● **OBJECTIVE**
Write out the entire listing below exactly as it appears, minus any pictures.

● **DATA PROVIDED**

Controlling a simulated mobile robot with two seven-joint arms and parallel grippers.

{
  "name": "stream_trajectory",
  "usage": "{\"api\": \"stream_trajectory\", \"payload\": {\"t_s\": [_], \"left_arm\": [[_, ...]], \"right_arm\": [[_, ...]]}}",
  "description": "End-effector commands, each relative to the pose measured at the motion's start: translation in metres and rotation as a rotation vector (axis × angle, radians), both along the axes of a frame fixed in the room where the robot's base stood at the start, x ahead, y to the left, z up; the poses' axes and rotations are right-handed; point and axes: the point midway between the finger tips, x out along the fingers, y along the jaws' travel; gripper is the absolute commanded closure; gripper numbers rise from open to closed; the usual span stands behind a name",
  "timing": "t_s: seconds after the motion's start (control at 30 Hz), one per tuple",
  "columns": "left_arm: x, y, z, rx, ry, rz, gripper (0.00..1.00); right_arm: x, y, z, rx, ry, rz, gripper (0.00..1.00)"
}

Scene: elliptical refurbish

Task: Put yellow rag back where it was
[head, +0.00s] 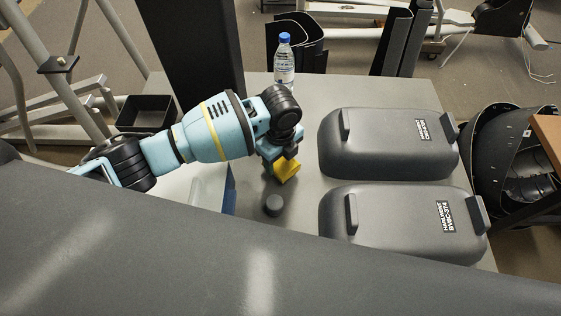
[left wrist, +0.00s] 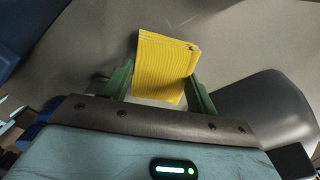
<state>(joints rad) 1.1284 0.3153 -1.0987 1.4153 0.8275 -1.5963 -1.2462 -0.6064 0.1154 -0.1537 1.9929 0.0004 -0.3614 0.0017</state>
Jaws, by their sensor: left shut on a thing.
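The yellow rag (head: 287,170) is a folded, ribbed block in the head view, at the middle of the grey table (head: 300,95). My left gripper (head: 275,160) reaches down over the table from the left and is shut on the rag. In the left wrist view the rag (left wrist: 165,65) sits between the two green fingers of the left gripper (left wrist: 160,85). The rag is close to the tabletop; I cannot tell whether it touches it. My right gripper is not in view.
A small dark round object (head: 273,205) stands just in front of the rag. Two grey covers (head: 385,145) (head: 400,222) lie to the right. A water bottle (head: 284,62) stands at the back edge. A black bin (head: 146,113) is at the left. Bare table lies between bottle and rag.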

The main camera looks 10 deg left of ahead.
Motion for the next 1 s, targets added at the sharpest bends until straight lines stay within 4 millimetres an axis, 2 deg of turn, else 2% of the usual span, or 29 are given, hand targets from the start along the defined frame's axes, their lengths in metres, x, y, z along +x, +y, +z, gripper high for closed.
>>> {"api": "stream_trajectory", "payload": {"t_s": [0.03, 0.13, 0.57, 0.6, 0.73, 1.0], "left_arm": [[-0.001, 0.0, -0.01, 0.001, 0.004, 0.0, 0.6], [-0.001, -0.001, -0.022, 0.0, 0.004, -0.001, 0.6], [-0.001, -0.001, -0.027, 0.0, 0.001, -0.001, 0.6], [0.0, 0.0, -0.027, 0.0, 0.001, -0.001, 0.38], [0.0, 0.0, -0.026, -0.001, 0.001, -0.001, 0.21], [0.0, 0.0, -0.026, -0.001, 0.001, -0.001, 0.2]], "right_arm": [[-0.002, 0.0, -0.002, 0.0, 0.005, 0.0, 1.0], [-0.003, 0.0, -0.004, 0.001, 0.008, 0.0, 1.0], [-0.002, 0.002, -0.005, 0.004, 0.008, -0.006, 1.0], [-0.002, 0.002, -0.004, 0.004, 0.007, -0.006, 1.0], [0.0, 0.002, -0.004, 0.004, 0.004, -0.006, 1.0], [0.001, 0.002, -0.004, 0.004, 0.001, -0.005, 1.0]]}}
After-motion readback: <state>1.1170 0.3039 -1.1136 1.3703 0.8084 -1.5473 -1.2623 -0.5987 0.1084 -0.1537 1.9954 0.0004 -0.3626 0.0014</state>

● **CORRECT ANSWER**
Controlling a simulated mobile robot with two seven-joint arms and parallel grippers.

{
  "name": "stream_trajectory",
  "usage": "{\"api\": \"stream_trajectory\", \"payload\": {\"t_s\": [_], \"left_arm\": [[_, ...]], \"right_arm\": [[_, ...]]}}",
  "description": "End-effector commands, each relative to the pose measured at the motion's start: translation in metres and rotation as a rotation vector (axis × angle, radians), both along the axes of a frame fixed in the room where the robot's base stood at the start, x ahead, y to the left, z up; the poses' axes and rotations are right-handed; point and axes: the point midway between the finger tips, x out along the fingers, y along the jaws' travel; gripper is the absolute commanded closure; gripper numbers rise from open to closed; the usual span stands behind a name",
  "timing": "t_s: seconds after the motion's start (control at 30 Hz), one per tuple",
  "columns": "left_arm: x, y, z, rx, ry, rz, gripper (0.00..1.00); right_arm: x, y, z, rx, ry, rz, gripper (0.00..1.00)"
}

Scene: elliptical refurbish

Task: Put yellow rag back where it was
[head, +0.00s] 
[left wrist, +0.00s] 
<state>(joints rad) 1.1284 0.3153 -1.0987 1.4153 0.8275 -1.5963 -1.2462 -0.6064 0.1154 -0.1537 1.9929 0.0004 -0.3614 0.0017</state>
Jaws, by their sensor: left shut on a thing.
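The yellow rag (head: 287,170) is a folded, ribbed block in the head view, at the middle of the grey table (head: 300,95). My left gripper (head: 275,160) reaches down over the table from the left and is shut on the rag. In the left wrist view the rag (left wrist: 165,65) sits between the two green fingers of the left gripper (left wrist: 160,85). The rag is close to the tabletop; I cannot tell whether it touches it. My right gripper is not in view.
A small dark round object (head: 273,205) stands just in front of the rag. Two grey covers (head: 385,145) (head: 400,222) lie to the right. A water bottle (head: 284,62) stands at the back edge. A black bin (head: 146,113) is at the left. Bare table lies between bottle and rag.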

The main camera looks 10 deg left of ahead.
Motion for the next 1 s, targets added at the sharpest bends until straight lines stay within 4 millimetres an axis, 2 deg of turn, else 2% of the usual span, or 29 are given, hand targets from the start along the defined frame's axes, their lengths in metres, x, y, z along +x, +y, +z, gripper high for closed.
>>> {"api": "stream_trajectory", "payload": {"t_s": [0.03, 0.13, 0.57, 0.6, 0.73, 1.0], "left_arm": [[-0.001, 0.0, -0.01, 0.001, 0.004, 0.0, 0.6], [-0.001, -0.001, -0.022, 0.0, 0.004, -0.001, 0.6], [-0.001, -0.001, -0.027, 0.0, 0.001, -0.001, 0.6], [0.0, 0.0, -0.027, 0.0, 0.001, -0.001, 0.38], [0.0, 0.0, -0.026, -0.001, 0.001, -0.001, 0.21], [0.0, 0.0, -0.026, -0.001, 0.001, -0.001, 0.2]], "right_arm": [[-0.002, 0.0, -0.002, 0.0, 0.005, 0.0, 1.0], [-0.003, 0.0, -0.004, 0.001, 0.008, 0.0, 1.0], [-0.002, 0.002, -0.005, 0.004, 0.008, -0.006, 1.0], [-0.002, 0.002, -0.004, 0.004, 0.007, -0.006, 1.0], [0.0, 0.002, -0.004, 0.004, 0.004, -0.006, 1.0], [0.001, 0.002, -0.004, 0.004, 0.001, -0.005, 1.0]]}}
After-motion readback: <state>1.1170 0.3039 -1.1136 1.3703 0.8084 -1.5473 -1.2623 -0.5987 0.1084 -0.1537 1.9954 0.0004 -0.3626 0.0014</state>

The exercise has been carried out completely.